§ Request:
Every line with the word "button" in it should be extracted from the data that follows.

§ Data excerpt:
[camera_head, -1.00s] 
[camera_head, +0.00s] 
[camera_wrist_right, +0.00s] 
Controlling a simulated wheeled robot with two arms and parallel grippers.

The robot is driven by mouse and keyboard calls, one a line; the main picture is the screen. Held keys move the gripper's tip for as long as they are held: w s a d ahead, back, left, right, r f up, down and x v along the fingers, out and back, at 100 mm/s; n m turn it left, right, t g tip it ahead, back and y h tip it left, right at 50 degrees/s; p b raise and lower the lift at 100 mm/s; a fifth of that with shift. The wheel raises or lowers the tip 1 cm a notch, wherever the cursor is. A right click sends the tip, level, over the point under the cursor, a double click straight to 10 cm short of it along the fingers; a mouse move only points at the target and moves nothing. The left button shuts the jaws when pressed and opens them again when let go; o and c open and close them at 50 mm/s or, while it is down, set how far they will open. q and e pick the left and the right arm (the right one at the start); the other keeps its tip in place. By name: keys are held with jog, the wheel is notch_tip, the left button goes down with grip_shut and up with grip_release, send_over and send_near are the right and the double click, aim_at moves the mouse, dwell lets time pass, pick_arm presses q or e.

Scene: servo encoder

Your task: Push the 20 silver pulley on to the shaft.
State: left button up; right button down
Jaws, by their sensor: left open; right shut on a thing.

§ Reply:
The robot is driven by mouse and keyboard calls, one a line; the main picture is the screen. Held keys move the gripper's tip for as long as they are held: w s a d ahead, back, left, right, r f up, down and x v along the fingers, out and back, at 100 mm/s; n m turn it left, right, t g tip it ahead, back and y h tip it left, right at 50 degrees/s; p b raise and lower the lift at 100 mm/s; a fifth of that with shift. The wheel raises or lowers the tip 1 cm a notch, wherever the cursor is. A right click sends the tip, level, over the point under the cursor, a double click straight to 10 cm short of it along the fingers; a mouse move only points at the target and moves nothing. The left button shuts the jaws when pressed and opens them again when let go; o and c open and close them at 50 mm/s or, while it is down, set how far they will open. q and e pick the left and the right arm (the right one at the start); the other keeps its tip in place. By name: keys are held with jog, the wheel is notch_tip, the left button goes down with grip_shut and up with grip_release, send_over and send_near are the right and the double click, aim_at moves the mouse, dwell lets time pass, pick_arm presses q or e.
State: left button up; right button down

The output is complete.